*WHAT IS ASKED:*
Only the number is wanted: how many lines hold the word "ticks"?

####################

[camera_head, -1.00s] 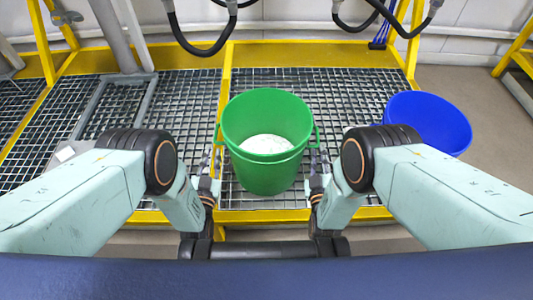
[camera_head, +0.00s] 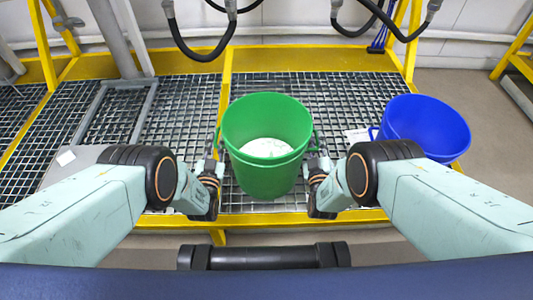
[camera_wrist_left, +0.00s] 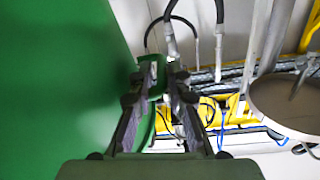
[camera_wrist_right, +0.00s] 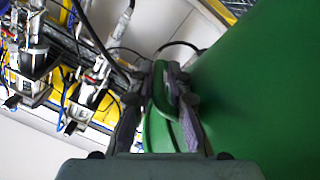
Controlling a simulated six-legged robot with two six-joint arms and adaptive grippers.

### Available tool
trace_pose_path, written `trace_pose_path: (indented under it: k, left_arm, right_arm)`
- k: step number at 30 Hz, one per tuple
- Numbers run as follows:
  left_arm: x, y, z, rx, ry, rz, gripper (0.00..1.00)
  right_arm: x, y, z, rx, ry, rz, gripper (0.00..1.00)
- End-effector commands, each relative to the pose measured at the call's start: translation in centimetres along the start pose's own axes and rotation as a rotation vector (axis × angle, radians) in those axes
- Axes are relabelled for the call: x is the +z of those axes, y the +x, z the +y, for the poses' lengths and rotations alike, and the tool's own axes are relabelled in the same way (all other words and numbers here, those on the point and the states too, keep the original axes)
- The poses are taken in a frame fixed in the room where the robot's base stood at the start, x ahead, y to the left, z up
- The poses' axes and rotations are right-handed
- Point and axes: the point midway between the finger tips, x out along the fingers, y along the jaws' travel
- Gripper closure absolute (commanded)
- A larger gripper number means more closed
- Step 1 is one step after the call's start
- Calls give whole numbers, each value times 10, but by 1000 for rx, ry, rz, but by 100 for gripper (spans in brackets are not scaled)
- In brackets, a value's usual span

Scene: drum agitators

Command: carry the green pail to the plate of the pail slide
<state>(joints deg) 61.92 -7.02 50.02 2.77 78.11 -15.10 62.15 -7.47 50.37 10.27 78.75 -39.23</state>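The green pail (camera_head: 267,165) stands upright in the middle of the head view, with white contents (camera_head: 266,148). It has an ear on each side. My left gripper (camera_head: 216,165) is at its left ear; in the left wrist view the fingers (camera_wrist_left: 163,72) close around the green ear. My right gripper (camera_head: 317,163) is at the right ear; in the right wrist view the fingers (camera_wrist_right: 168,72) close around it. Whether the pail's base touches the grating is hidden. A grey plate (camera_head: 72,172) with a white square lies at the left below grey rails; I cannot tell if it is the slide's plate.
A blue pail (camera_head: 427,127) is to the right of the green one. The grating (camera_head: 345,90) has a yellow front beam (camera_head: 285,217) and a yellow divider (camera_head: 225,95). Black hoses (camera_head: 205,55) hang at the back. The grating left of the divider is mostly clear.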

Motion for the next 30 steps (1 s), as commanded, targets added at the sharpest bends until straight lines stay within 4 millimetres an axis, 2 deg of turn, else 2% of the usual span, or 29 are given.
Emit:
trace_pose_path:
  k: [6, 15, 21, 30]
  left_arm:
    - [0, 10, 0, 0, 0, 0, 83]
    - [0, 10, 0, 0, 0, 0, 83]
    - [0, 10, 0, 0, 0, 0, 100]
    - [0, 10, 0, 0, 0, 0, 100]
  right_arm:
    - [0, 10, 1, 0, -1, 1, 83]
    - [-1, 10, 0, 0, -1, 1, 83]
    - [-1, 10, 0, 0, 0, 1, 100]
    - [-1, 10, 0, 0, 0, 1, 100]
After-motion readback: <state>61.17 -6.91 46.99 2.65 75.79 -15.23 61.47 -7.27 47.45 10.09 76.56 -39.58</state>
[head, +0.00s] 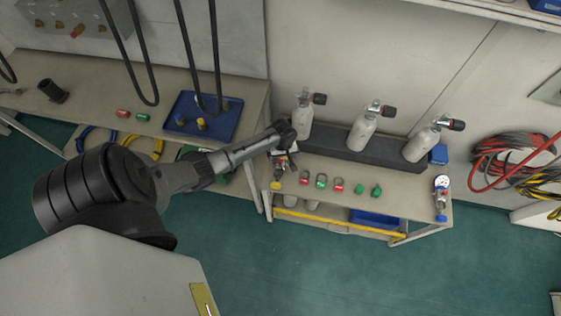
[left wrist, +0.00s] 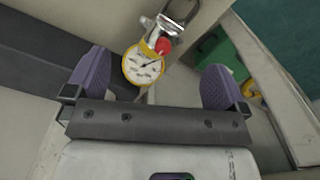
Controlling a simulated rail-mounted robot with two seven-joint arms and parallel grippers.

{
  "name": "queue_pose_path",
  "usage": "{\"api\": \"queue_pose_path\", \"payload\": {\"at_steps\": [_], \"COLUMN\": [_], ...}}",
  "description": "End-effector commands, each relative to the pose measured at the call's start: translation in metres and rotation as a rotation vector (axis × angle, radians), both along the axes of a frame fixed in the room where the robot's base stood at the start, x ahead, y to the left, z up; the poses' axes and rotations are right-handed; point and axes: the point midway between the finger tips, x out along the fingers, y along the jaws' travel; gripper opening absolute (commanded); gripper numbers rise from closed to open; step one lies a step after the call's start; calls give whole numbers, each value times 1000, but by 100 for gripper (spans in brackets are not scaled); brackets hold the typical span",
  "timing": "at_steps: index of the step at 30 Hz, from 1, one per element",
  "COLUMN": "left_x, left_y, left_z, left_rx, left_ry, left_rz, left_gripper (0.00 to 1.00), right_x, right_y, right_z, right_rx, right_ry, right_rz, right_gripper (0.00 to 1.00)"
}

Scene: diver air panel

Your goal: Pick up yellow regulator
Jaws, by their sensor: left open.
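The yellow regulator (head: 276,185) is at the left end of the right bench in the head view, partly hidden by my left arm. In the left wrist view the regulator (left wrist: 143,64) shows a white dial with a yellow rim, a red knob and a metal body. My left gripper (head: 283,158) is over that bench end. In the left wrist view its purple fingers (left wrist: 157,75) are apart, with the dial showing between them. I cannot tell whether either finger touches it. My right gripper is not in view.
Three grey cylinders (head: 362,132) stand along the back of the right bench. Red and green fittings (head: 321,181) line its front. A blue-rimmed regulator (head: 441,184) is at its right end. A blue tray (head: 222,120) lies on the left bench. Hoses hang at right.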

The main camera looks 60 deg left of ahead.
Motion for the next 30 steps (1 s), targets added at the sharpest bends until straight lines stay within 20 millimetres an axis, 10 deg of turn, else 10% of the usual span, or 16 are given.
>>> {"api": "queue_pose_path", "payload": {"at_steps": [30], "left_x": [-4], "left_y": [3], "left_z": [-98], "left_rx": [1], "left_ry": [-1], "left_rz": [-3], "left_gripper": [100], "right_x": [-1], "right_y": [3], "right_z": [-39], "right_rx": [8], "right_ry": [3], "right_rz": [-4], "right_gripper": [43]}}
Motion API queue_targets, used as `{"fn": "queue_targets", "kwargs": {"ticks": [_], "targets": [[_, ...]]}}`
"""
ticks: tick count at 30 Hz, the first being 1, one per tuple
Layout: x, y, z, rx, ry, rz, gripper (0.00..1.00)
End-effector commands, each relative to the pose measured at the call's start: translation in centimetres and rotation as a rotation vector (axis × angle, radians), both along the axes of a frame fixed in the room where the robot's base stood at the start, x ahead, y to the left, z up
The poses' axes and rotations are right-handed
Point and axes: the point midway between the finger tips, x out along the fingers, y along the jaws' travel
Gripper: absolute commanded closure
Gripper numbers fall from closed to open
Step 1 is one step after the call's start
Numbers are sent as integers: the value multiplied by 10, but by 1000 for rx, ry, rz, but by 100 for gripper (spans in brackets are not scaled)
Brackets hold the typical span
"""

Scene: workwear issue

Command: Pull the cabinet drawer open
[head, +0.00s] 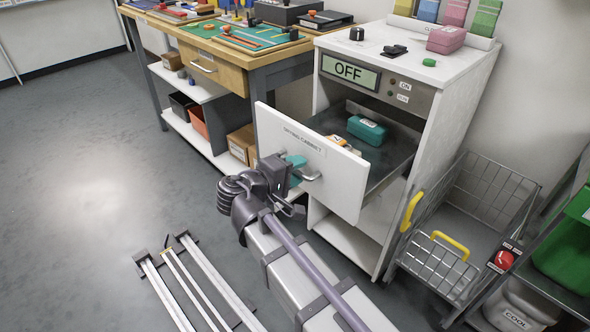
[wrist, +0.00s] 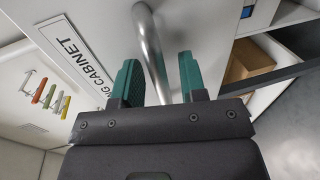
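The white drying cabinet (head: 465,85) has an OFF display, and its drawer (head: 338,190) is pulled well out. A teal packet (head: 367,131) and a yellow-orange item (head: 338,141) lie inside the drawer. Its curved metal handle (head: 311,178) is on the front panel; the handle also shows in the wrist view (wrist: 151,45). My gripper (head: 296,168) is at the handle. In the wrist view, the green fingers of my gripper (wrist: 160,80) stand apart on either side of the bar, with a visible gap on the right.
A workbench (head: 222,75) with tools and lower shelves stands left of the cabinet. A wire basket (head: 440,262) with yellow grips is at the right, beside a green bin (head: 565,245). Metal rails (head: 190,285) lie on the floor. The floor at left is clear.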

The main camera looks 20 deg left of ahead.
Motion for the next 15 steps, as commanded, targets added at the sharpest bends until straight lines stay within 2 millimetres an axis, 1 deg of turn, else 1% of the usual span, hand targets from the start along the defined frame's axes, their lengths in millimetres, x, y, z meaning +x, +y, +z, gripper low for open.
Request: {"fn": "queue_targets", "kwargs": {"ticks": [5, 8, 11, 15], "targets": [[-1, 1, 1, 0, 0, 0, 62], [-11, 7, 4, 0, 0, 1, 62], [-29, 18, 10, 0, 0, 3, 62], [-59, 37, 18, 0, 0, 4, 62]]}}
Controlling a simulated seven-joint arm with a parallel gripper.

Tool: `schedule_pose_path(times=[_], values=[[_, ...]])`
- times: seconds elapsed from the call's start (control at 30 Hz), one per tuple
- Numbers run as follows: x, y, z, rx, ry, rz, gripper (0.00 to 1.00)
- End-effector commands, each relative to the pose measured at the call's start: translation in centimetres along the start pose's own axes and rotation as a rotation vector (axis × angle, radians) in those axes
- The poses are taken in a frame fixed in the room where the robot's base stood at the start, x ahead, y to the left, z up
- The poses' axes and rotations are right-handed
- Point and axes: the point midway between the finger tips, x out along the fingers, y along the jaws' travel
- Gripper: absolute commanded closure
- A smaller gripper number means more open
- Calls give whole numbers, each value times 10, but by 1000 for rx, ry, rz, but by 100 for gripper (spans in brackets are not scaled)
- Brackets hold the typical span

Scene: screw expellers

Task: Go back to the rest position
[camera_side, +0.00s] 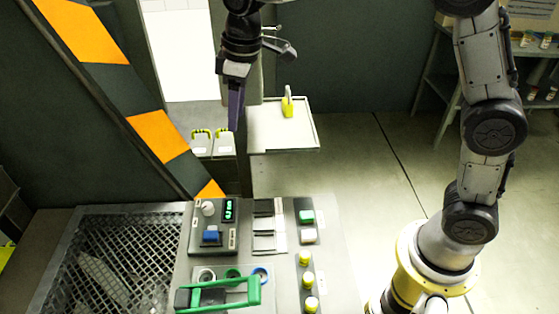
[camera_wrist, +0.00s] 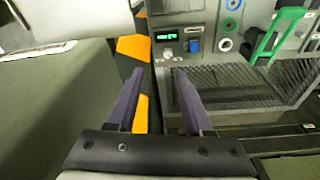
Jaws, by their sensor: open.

####################

*RESPONSE TO THIS EXERCISE:*
3